- [Material provided]

####################

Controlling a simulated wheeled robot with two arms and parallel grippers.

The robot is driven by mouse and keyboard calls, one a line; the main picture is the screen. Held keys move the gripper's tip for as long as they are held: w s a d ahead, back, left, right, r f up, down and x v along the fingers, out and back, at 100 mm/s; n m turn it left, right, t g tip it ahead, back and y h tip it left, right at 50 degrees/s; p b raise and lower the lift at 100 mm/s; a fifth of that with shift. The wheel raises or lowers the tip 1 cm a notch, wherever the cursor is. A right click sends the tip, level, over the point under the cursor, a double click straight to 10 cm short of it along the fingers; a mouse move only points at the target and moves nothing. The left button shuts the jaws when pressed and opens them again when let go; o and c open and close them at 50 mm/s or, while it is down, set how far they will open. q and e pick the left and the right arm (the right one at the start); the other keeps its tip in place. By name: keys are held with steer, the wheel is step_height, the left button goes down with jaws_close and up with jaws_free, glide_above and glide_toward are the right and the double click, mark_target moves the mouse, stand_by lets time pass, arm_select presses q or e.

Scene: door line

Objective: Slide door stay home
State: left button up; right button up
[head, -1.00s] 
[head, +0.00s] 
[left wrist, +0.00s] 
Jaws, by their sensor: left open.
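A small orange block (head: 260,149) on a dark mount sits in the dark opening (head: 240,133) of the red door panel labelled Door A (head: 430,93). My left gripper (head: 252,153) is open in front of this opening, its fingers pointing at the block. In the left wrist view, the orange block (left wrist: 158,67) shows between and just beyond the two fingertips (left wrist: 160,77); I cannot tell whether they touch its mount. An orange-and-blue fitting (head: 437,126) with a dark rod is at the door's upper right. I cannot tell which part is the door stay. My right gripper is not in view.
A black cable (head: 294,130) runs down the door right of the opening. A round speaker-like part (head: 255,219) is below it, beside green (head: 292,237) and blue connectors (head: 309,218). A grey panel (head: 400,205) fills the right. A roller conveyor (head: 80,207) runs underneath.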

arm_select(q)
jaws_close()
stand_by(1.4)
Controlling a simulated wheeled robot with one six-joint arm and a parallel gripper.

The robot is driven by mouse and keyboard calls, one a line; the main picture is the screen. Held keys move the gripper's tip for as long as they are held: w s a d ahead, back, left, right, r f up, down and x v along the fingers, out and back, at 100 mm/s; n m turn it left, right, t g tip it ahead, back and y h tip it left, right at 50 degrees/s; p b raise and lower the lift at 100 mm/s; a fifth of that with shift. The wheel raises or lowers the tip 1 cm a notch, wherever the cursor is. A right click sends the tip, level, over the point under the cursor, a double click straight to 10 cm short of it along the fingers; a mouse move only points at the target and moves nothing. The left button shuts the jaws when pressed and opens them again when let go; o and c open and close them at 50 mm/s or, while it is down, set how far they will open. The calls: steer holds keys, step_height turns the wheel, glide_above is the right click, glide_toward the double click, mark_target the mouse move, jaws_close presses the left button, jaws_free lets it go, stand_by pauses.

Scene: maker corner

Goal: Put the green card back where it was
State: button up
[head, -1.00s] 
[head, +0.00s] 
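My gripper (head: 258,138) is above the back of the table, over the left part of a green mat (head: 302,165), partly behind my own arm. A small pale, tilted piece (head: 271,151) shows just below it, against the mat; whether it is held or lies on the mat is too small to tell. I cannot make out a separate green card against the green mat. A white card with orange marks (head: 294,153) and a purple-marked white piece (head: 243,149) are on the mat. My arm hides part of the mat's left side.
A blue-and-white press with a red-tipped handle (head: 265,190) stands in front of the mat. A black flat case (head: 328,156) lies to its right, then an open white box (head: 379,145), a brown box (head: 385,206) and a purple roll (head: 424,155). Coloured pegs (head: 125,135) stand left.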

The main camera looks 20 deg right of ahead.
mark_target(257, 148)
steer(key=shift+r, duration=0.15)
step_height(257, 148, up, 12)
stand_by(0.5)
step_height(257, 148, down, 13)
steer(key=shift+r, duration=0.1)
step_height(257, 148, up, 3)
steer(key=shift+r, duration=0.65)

####################

Your task is to repeat the data exactly, with nothing left out.

Controlling a simulated wheeled robot with two arms and parallel grippers.

The robot is driven by mouse and keyboard calls, one a line; the main picture is the screen. Held keys move the gripper's tip for as long as they are held: w s a d ahead, back, left, right, r f up, down and x v along the fingers, out and back, at 100 mm/s; n m turn it left, right, t g tip it ahead, back and y h tip it left, right at 50 degrees/s; p b raise and lower the lift at 100 mm/s; a fifth of that with shift. The wheel raises or lowers the tip 1 cm a notch, wherever the cursor is. A right click sends the tip, level, over the point under the cursor, a double click straight to 10 cm short of it along the fingers; a mouse move only points at the target and moves nothing. The left button shuts the jaws when pressed and opens them again when let go; o and c open and close them at 50 mm/s or, while it is down, set how far they will open. q and e pick the left and the right arm (the right one at the start); the other keeps its tip in place. By name: keys are held with steer, the wheel is step_height, the left button goes down with jaws_close and up with jaws_free, glide_above and glide_toward are the right and the double click, mark_target moves the mouse, stand_by lets time pass, arm_select presses q or e.

Scene: door line

Objective: Slide door stay home
State: left button up; right button up
[head, -1.00s] 
[head, +0.00s] 
[left wrist, +0.00s] 
Jaws, by their sensor: left open.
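A small orange block (head: 260,149) on a dark mount sits in the dark opening (head: 240,133) of the red door panel labelled Door A (head: 430,93). My left gripper (head: 252,153) is open in front of this opening, its fingers pointing at the block. In the left wrist view, the orange block (left wrist: 158,67) shows between and just beyond the two fingertips (left wrist: 160,77); I cannot tell whether they touch its mount. An orange-and-blue fitting (head: 437,126) with a dark rod is at the door's upper right. I cannot tell which part is the door stay. My right gripper is not in view.
A black cable (head: 294,130) runs down the door right of the opening. A round speaker-like part (head: 255,219) is below it, beside green (head: 292,237) and blue connectors (head: 309,218). A grey panel (head: 400,205) fills the right. A roller conveyor (head: 80,207) runs underneath.

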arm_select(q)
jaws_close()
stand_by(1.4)
Controlling a simulated wheeled robot with one six-joint arm and a parallel gripper.

The robot is driven by mouse and keyboard calls, one a line; the main picture is the screen. Held keys move the gripper's tip for as long as they are held: w s a d ahead, back, left, right, r f up, down and x v along the fingers, out and back, at 100 mm/s; n m turn it left, right, t g tip it ahead, back and y h tip it left, right at 50 degrees/s; p b raise and lower the lift at 100 mm/s; a fifth of that with shift. The wheel raises or lowers the tip 1 cm a notch, wherever the cursor is. A right click sends the tip, level, over the point under the cursor, a double click straight to 10 cm short of it along the fingers; a mouse move only points at the target and moves nothing. The left button shuts the jaws when pressed and opens them again when let go; o and c open and close them at 50 mm/s or, while it is down, set how far they will open. The calls: steer holds keys, step_height turns the wheel, glide_above is the right click, glide_toward the double click, mark_target the mouse move, jaws_close presses the left button, jaws_free lets it go, stand_by pauses.

Scene: maker corner

Goal: Put the green card back where it was
State: button up
[head, -1.00s] 
[head, +0.00s] 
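My gripper (head: 258,138) is above the back of the table, over the left part of a green mat (head: 302,165), partly behind my own arm. A small pale, tilted piece (head: 271,151) shows just below it, against the mat; whether it is held or lies on the mat is too small to tell. I cannot make out a separate green card against the green mat. A white card with orange marks (head: 294,153) and a purple-marked white piece (head: 243,149) are on the mat. My arm hides part of the mat's left side.
A blue-and-white press with a red-tipped handle (head: 265,190) stands in front of the mat. A black flat case (head: 328,156) lies to its right, then an open white box (head: 379,145), a brown box (head: 385,206) and a purple roll (head: 424,155). Coloured pegs (head: 125,135) stand left.

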The main camera looks 20 deg right of ahead.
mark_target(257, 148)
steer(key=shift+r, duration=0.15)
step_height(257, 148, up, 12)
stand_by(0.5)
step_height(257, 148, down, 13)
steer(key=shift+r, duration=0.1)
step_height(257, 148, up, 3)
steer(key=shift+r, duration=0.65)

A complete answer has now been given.